The Post buries its Iraq report, though it contains some courageous reporting from "special correspondent" Muhanned Saif Aldin in Balad, where Shiite militiamen, with the apparent help of the Iraqi army, have been massacring Sunnis. Here's the quote that tells you what you need to know: "U.S. soldiers asked the Balad officials whether they wanted help, [a military spokesman] said, but the officials declined the offer. The Iraqi government made no request for assistance, he said."

In news that isn't bloodshed and mayhem, the Detroit Tigers evened the World Series at a game apiece, Wal-Mart is having major trouble getting a banking license, 48 U.S. House seats are now considered up for grabs, and Barack Obama said on NBC's Meet the Press that he's thinking about running for president.
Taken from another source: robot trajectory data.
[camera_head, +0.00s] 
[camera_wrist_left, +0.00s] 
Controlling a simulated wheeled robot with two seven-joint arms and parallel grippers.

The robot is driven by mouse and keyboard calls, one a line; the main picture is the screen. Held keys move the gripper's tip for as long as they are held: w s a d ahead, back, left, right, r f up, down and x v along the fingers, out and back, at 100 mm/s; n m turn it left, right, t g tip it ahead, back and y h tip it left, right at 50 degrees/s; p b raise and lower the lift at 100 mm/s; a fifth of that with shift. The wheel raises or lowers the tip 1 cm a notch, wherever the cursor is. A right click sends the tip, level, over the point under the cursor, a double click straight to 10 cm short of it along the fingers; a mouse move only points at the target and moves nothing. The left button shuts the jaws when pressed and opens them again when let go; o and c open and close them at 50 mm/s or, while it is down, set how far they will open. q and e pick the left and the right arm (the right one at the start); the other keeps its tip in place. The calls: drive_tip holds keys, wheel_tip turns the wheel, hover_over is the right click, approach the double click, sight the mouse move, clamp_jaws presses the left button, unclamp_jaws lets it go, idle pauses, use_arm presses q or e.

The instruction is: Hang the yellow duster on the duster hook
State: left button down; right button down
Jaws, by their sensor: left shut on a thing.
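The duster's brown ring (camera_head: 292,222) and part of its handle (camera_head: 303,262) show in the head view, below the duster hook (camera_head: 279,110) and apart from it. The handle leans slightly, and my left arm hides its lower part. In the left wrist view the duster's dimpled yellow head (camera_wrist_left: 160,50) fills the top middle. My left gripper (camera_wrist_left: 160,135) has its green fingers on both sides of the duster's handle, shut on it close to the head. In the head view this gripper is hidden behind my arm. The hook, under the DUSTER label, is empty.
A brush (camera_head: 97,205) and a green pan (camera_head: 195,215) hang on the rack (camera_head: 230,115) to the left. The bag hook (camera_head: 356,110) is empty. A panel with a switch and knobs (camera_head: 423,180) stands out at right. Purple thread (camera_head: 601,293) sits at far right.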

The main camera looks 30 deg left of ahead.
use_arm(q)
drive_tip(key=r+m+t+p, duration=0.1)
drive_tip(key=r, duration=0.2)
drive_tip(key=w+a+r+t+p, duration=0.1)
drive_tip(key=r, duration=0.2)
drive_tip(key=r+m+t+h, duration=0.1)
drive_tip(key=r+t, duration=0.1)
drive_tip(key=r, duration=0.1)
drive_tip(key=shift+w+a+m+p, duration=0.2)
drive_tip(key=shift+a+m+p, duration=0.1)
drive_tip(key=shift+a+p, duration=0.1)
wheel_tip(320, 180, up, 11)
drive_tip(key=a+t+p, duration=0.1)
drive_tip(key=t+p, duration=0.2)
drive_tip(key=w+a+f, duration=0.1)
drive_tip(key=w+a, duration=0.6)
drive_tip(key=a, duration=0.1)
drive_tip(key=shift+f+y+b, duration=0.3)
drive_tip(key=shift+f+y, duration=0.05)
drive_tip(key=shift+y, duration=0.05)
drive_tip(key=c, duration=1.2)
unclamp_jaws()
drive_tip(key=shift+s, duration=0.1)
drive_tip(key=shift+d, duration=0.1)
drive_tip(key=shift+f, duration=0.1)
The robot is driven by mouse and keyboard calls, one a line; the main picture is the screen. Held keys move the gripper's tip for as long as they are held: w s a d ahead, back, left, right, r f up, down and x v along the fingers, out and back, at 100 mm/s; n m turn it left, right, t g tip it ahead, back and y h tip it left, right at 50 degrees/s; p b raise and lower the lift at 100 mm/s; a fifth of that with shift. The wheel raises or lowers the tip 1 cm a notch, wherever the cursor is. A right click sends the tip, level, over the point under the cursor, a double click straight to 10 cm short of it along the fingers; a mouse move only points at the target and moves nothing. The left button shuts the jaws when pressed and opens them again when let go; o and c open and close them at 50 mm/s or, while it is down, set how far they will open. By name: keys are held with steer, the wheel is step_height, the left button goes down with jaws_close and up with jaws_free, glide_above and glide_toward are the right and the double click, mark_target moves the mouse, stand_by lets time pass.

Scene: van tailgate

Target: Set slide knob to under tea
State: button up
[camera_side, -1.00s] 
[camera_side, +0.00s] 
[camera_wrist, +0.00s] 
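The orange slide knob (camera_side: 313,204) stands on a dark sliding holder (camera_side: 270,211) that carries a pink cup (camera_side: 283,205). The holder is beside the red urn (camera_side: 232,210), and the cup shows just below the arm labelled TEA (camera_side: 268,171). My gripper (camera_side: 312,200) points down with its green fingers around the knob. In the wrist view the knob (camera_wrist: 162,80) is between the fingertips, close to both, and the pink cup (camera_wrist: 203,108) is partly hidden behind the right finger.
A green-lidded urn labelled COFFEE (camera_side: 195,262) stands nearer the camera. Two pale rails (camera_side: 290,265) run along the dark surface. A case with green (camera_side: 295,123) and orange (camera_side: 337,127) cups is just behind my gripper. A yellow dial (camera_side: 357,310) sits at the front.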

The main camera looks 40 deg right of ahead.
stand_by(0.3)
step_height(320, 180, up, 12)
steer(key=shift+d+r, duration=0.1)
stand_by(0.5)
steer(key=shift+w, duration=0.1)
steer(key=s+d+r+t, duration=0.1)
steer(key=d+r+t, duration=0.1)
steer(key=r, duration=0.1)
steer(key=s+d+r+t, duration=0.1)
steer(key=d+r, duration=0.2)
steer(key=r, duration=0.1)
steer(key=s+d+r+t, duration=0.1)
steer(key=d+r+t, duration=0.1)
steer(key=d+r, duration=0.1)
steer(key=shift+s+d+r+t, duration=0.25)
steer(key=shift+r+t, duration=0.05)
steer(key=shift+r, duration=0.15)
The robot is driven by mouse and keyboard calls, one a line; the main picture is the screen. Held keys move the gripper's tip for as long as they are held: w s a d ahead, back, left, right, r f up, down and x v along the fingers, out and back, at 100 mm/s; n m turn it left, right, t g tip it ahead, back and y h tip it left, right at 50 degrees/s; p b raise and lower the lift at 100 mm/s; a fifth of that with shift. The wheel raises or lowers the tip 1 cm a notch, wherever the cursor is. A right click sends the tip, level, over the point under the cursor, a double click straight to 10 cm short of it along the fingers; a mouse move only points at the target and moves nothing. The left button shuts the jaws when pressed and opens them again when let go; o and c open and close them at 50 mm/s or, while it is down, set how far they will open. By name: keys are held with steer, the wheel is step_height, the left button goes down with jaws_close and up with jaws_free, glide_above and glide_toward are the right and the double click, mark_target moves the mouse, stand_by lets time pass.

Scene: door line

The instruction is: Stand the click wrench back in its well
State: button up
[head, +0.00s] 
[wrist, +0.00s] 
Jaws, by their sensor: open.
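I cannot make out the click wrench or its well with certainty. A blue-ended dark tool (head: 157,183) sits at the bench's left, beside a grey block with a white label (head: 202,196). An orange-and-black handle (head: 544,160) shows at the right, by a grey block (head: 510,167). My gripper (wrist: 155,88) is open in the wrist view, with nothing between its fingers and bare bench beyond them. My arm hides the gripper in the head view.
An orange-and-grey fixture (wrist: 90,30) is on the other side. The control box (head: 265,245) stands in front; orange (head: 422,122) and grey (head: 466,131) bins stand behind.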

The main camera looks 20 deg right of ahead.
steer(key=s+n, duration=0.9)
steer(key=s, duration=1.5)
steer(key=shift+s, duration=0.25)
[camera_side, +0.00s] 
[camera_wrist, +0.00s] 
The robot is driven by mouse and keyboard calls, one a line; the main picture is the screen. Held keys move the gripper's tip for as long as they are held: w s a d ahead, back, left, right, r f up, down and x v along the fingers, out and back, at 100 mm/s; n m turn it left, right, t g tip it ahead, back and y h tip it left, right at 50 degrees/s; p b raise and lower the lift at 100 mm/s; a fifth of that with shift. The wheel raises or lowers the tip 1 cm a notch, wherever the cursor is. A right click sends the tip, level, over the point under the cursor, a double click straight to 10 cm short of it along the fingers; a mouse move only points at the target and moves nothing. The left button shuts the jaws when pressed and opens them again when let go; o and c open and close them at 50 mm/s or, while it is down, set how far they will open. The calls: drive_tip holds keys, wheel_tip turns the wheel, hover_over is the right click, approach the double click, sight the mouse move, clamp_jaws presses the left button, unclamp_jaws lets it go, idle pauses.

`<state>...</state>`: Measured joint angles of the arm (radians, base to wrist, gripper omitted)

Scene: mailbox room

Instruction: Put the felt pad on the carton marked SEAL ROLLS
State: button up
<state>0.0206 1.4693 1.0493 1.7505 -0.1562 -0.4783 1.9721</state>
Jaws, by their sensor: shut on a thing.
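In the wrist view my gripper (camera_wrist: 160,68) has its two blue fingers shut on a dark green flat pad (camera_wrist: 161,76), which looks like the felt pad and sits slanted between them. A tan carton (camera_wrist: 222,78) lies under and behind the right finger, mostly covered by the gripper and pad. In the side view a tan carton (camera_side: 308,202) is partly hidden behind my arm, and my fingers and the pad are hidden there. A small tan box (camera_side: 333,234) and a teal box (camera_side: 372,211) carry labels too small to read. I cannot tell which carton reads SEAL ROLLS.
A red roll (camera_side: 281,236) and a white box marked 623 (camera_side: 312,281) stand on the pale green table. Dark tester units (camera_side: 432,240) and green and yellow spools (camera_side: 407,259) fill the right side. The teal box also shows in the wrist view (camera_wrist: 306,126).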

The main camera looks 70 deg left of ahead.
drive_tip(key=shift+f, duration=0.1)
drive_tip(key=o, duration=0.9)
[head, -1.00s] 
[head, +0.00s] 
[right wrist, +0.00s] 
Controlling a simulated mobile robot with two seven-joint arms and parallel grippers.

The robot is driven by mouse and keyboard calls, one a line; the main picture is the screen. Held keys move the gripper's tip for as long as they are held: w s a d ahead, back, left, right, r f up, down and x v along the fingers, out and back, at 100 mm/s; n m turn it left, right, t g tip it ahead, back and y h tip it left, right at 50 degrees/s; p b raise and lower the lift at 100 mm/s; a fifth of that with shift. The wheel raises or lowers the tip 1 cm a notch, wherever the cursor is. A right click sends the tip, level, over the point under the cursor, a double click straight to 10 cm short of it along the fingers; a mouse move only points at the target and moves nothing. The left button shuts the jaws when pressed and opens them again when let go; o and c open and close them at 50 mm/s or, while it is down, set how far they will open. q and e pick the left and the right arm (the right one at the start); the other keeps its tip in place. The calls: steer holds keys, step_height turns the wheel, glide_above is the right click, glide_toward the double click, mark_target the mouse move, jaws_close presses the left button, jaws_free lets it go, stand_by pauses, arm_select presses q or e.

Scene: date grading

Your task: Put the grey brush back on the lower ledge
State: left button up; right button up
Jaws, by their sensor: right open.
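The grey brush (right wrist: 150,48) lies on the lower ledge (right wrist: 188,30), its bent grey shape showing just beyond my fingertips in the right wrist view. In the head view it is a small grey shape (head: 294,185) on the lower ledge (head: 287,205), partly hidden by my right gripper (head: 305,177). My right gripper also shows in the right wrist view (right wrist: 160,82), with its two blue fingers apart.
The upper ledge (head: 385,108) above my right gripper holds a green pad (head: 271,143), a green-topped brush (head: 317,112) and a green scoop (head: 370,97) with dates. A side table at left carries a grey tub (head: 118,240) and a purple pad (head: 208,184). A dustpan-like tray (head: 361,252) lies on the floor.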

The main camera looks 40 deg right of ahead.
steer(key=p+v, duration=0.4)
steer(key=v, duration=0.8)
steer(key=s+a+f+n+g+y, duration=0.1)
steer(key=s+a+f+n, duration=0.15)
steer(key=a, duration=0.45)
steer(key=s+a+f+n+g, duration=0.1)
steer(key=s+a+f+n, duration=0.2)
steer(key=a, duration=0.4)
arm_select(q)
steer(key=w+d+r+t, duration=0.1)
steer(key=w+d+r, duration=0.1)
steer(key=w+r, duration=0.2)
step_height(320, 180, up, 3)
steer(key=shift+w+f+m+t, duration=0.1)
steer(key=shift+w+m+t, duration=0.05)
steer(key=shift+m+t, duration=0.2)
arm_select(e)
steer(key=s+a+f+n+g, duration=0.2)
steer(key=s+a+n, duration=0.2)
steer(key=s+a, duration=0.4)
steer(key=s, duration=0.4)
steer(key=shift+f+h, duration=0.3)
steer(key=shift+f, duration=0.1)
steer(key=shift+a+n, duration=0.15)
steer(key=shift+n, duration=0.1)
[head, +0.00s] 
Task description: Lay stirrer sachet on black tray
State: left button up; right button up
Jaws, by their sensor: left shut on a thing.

USAT has a front-page piece that is a fresh angle on bad news for Republicans: On top of the U.S. Senate and House, they might also fall behind Democrats in the number of states where they hold the governor's office and both legislative chambers. Holding such power allows a party to gerrymander districts to its liking and groom future candidates for higher office.

This USA Today graph says that 47 percent of Iraqis think that the country is going in the "right direction." That's a big chunk higher than the number of Americans who think their own country is heading in the right direction. TPthought that either Iraqis had lost their minds or that the pollsters didn't speak Arabic until we spotted the qualifier underneath the graph: "Note: 93% of Sunni Arabs say the country is going in the wrong direction."